* **The task**
Your task is to return, word for word, only the lines from the line with "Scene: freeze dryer" through the close of the data. Exclude all pictures.

:::

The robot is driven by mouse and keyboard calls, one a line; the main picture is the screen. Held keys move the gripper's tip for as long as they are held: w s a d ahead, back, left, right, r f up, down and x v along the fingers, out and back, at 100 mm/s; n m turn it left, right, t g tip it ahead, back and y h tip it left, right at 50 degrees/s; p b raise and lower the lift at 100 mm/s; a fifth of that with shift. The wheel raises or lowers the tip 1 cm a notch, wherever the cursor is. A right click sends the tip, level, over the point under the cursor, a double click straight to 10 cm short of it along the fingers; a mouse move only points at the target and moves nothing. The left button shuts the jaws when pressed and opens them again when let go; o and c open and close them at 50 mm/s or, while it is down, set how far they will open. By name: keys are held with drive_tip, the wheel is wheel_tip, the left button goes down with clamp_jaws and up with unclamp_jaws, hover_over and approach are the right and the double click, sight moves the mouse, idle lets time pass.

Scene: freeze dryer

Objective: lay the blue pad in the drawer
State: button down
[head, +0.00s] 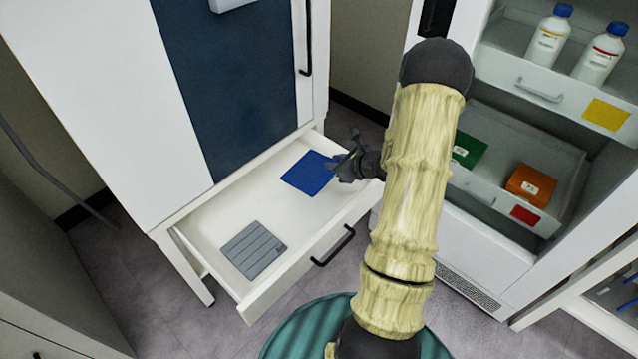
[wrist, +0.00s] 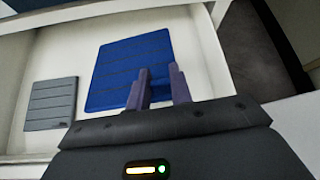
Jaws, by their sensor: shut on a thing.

:::

* **Expected output**
Scene: freeze dryer

Objective: lay the blue pad in the drawer
State: button down
[head, +0.00s] 
[wrist, +0.00s] 
Jaws, by their sensor: shut on a thing.

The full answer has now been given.